Live the Platinum Rule

Live the Platinum Rule for One Day - Lane Monson
Live the Platinum Rule for One Day: We all know the Golden Rule by heart, “Do unto others as you would have others do unto you.” While I have always loved the Golden Rule and have tried to live it, I’ve come to realize within the past year or so that there is a deeper and more meaningful way to serve. This deeper way to serve is called the Platinum Rule, “Do unto others as they would have you do unto them”. When I compare these two virtuous rules, here is what stands out to me. While they both have a positive impact on others, one of them is more self-focused vs. others-focused. The one focuses more on what “I” would want if I were in your position vs. on what “you” actually need or desire. One focuses on truly knowing and understanding the needs of another vs. assuming you know. This may seem like a small nuance, but the impact of serving with understanding vs. serving by guessing is monumental.
The best analogy or parable I can think of is a lesson taught to me by the wife of one of my best friends. She was once the leader of a large women’s service and relief organization for her church congregation. Once she stepped into the role, and the mantle was placed upon her, she quickly discovered that while much service was being rendered to women and families, the depth and meaning of that service was not being felt, by either the givers or the receivers. Specifically, she noticed that when a family was struggling, it was customary to assign one of the group members to take a hot meal into that family’s home each evening until the family had made it through their trial or tragedy. This was not at all a bad thing, but it was an example of the golden rule, not the platinum rule. This inspired leader recognized a deficiency and decided to lead by example.
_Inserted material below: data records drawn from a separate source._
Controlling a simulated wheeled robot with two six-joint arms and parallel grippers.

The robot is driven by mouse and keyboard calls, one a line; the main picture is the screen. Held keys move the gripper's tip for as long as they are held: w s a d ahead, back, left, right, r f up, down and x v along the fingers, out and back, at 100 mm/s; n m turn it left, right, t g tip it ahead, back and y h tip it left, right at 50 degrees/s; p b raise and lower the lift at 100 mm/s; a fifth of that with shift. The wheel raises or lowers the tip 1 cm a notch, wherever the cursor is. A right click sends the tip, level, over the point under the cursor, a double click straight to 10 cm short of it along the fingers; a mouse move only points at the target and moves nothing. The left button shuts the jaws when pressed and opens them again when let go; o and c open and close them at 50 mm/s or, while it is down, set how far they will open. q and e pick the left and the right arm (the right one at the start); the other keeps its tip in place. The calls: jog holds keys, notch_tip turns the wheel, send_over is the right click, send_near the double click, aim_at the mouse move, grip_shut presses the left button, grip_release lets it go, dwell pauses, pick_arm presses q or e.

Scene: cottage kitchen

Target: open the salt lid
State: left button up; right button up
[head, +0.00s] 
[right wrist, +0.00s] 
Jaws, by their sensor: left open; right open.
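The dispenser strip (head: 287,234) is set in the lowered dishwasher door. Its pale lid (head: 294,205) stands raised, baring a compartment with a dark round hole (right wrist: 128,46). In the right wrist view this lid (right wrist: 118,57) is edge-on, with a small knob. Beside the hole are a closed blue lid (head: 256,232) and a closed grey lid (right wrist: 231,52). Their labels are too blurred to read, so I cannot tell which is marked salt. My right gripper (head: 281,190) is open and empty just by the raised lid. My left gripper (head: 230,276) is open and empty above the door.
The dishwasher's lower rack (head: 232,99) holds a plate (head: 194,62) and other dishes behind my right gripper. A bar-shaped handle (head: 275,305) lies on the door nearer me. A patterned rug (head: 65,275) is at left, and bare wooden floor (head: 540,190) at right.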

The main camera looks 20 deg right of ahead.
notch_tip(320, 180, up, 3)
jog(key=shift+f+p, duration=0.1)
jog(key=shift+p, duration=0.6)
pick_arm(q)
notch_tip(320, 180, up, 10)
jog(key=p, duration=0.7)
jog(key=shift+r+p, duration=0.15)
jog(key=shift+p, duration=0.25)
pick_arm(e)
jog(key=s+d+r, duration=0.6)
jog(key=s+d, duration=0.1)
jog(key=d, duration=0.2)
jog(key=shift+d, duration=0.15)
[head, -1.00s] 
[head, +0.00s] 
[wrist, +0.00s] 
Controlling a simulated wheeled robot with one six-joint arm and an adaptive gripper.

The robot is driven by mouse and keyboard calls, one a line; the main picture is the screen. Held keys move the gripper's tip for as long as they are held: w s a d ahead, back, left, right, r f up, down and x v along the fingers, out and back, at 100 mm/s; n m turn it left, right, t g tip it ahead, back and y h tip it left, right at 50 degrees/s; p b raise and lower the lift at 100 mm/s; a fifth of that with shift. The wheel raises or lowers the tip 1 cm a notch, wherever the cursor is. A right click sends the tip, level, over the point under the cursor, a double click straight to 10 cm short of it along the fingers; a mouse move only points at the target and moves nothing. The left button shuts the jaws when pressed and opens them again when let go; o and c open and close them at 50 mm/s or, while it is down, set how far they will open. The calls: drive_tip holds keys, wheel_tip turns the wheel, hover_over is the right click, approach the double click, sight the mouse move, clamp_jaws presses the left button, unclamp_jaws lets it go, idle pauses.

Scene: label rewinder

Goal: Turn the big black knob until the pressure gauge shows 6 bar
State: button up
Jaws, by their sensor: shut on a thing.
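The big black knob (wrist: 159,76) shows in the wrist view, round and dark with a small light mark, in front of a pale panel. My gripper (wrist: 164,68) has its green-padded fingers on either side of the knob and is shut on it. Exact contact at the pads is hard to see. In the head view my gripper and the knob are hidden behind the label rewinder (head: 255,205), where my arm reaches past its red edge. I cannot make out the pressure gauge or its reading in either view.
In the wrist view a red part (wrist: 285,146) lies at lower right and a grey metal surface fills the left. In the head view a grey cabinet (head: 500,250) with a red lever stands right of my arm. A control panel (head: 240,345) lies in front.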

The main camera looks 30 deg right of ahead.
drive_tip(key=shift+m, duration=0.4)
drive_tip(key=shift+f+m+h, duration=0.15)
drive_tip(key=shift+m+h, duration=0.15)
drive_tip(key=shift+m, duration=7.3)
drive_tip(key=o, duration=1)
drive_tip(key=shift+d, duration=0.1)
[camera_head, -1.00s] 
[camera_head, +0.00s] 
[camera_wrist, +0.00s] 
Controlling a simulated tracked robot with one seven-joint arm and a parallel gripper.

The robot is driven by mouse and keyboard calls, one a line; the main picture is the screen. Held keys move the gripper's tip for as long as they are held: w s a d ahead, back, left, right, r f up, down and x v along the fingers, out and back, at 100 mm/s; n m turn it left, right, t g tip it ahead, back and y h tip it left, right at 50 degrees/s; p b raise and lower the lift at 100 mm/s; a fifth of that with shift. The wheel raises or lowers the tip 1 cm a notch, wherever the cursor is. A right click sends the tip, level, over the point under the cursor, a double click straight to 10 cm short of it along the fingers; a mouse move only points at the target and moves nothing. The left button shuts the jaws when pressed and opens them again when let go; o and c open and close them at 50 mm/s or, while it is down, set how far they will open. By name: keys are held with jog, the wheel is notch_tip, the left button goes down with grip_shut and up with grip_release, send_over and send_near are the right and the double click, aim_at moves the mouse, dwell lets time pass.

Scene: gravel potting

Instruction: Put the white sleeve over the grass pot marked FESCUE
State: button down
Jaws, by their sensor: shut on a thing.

What she decided to do was to focus on those who were suffering the most, and to truly get to know them. When someone needed help she would show up at their house, dressed in her grubby clothes and carrying a bucket, a mop, some rags, some cleaning solutions, a small plastic tub, some soap, and some foot cream or lotion. She would then survey the home and in most cases, saw that things needed picked up and cleaned up, and often there were children running around making things even messier. So, this true sister then commenced to help with anything the children needed, such as a bath, diapers changed, to be dressed in their pajamas. Next, was working under the direction of the one being served to do some basic pick-up and clean-up, either on her own or alongside the recipient. And finally, once the house was back in order, she filled the small tub with warm water, asked the mom to sit down in a comfortable chair, placed her feet in the tub, washed them, and then lovingly applied the foot lotion or cream. It was during this tender time that she really came to understand what was happening in the lives of those in her flock, and how best to serve them in the future.
As we serve we open ourselves to receiving many forms of riches; richer relationships, richer jobs and careers, businesses that thrive (because customers feel served), less stress, reduced depression, greater motivation to reach our goals, and feelings of fulfillment and being deserving of all we ask for and receive. Let’s all benefit from this challenge today by doing the following:
Step 1: At the end of each conversation, text messaging session, or email exchange that you have today, let each person you connect with know that you have been issued a challenge, and that is to find ways to live the Platinum Rule for one day. ***Modification: if you are only able to do this for even 1 or 2 people, that is ok. Feel good about doing just what you can***. Then ask them if they know what the Platinum Rule is. Feel free to answer their questions about the Platinum Rule and then ask them this question, “How may I serve you today in a way that you need to be served?” 
Step 2: Many people will feel uncomfortable responding to your request and asking you for something, so pause for a moment to give them time to process your request. If they try to dismiss it, then let them know that if they cannot come up with a specific request, then you will need to come up with something yourself, which may not meet their needs. If they still cannot come up with something, let them know that you will, and that you will send them a text message with what it is. Make sure that you make at least one small commitment to serve every person you speak with.
Step 3: Next, make sure to make a list of each commitment you make, both large and small. Some examples might be: delivering a plant or flower / writing a note to tell them just how much they mean to you or how grateful you are to have them in your life / or spending time with them brainstorming on how to improve their business, or a struggling relationship, or an issue with a child / baking them a cake / taking them to lunch / ordering a book from Amazon and shipping it to them. The possibilities are endless, and you will benefit in ways you may not even recognize initially.
Step 4: Have fun and remember that when you do good for others it will come back to you in unexpected ways.